*SOURCE DATA*

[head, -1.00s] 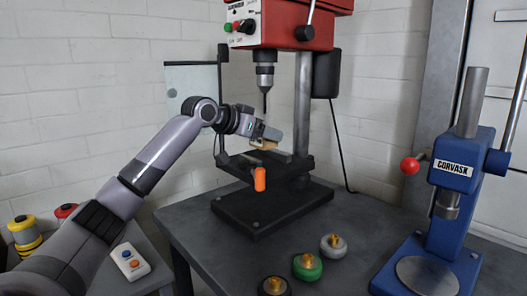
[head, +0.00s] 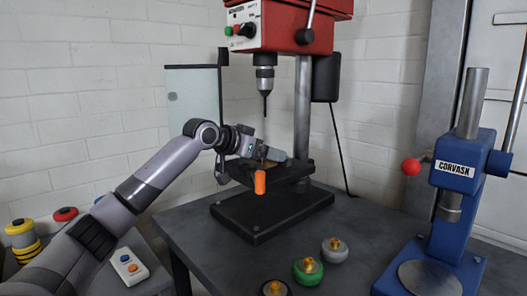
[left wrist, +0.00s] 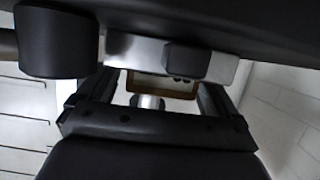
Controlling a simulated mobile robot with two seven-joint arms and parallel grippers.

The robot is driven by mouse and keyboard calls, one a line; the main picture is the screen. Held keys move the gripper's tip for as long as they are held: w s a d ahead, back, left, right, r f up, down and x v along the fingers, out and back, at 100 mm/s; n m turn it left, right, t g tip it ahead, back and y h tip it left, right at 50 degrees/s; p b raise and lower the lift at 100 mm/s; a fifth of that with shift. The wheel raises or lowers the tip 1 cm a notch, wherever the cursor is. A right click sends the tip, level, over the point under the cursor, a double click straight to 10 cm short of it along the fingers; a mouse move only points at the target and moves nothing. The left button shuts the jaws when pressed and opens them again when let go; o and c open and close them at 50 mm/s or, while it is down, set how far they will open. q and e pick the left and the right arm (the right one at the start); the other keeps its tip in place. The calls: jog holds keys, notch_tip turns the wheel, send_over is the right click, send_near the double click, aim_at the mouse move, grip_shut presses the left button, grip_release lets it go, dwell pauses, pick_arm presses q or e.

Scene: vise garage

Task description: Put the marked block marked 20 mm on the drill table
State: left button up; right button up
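My left gripper (head: 275,154) is low over the black drill table (head: 297,172), under the drill chuck and bit. It seems shut on a tan-edged block (left wrist: 165,86), which shows in the left wrist view between dark and metal parts. The block is mostly hidden by the gripper in the head view, and I cannot read its marking. I cannot tell whether the block touches the table. My right gripper is not in view.
The red drill press (head: 290,25) has a thin bit (head: 265,103) hanging close by the gripper. An orange handle (head: 260,182) sticks out in front of the table. A blue arbor press (head: 462,200) stands right. Several round knobbed pieces, one green (head: 308,271), lie in front.

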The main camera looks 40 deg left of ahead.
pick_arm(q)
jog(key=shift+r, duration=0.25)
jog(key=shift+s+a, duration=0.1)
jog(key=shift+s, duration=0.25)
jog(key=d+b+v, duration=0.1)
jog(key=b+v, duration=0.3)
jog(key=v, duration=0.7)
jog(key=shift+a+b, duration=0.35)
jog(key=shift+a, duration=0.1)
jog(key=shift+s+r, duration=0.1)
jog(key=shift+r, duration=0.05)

*PROMPT*
What is the number of lines in the listing above that contain the string "with"? Give only the number.

*THE REPLY*
2